Feeling better!
I did indeed stay home from work today, but I’ve been fever-free for over twelve hours now. Add in a truly massive nap from around 11am to 4pm and I feel like a new man!
If only the feelings about writing were any better…
I’m having a full on crisis, my friends. I don’t know what I’m doing with my writing. I really don’t. And I don’t know what to do about it. I feel kinda broken, if I’m being honest. I broke myself. Beat myself down.
I’m worried that it’s a pattern of self-sabotage. I know that it is at least when it comes to regular productivity; I get 90% of the way there, and then I allow myself to slip. To back off.
Is that what I’m doing here with my second book? I don’t know.
I know that I haven’t felt ‘engaged’ with it from the moment I sat down to write it. It wasn’t like that with the first book. The first book was different. It felt good from day one. To varying degrees, yes–it was a hell of a rewrite process–but the core of it always felt different. It was clear.

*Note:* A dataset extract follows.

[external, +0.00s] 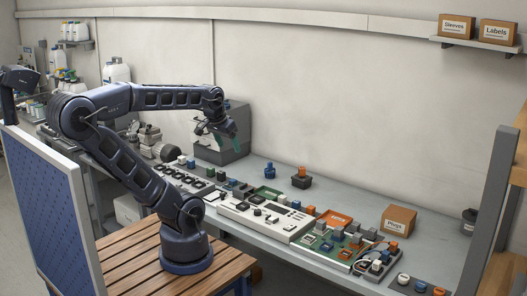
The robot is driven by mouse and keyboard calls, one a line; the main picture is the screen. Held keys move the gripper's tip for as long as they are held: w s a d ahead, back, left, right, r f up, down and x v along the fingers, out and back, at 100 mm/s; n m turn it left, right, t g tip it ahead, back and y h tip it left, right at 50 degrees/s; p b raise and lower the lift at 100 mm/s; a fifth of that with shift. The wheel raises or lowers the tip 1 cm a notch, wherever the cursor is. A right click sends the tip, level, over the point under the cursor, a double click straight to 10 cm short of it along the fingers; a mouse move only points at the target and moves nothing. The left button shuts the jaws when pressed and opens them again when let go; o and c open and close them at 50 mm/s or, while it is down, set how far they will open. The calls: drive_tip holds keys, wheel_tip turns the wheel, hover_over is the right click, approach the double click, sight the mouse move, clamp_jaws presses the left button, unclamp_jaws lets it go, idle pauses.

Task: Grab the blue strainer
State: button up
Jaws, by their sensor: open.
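A small blue part (270,170) with a narrower top stands upright on the grey bench, toward the wall; it looks like the blue strainer, though it is too small to be sure. My gripper (225,138) hangs in the air in front of the grey box, to the left of the blue part and higher in the picture. It is open and apart from the blue part. I see nothing held in it, but its fingers are small and dark here.
An orange-and-black part (301,178) stands just right of the blue part. A grey box (236,150) stands behind my gripper. A Plugs carton (398,221) is at the right.

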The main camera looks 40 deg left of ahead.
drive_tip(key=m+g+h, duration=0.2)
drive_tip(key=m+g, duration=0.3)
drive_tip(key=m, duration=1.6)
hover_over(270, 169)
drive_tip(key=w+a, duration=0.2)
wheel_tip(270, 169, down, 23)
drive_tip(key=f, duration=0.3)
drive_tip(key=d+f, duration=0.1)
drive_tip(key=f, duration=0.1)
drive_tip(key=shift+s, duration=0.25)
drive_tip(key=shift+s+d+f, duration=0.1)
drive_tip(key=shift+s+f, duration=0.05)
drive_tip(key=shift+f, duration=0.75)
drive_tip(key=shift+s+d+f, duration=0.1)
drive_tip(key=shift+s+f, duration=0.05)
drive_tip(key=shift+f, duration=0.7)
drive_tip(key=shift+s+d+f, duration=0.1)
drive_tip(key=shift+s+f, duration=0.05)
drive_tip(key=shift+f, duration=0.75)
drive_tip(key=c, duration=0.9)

I think that’s why I decided last week or so to try and write something else, anything else. See if I could learn some lessons from another project and circle back. But fuck me if it doesn’t feel like failure. And I think failure is what’s sucking the soul out of me right now. Why try if you’re a failure, you know?
Look, deep down I truly do know I’m not a failure. At least I think I do. I haven’t failed at a lot of things. But this…I do feel like I’m failing right now, at this. And it hurts.
I don’t know what to do about it.
I’m a plan guy. I like making a plan and executing it. I feel like I haven’t been able to do that in so fucking long. Good lord. I know that would make me feel better. Just a win in general would make me feel better.
So, what’s the plan to get me out of this shit hole?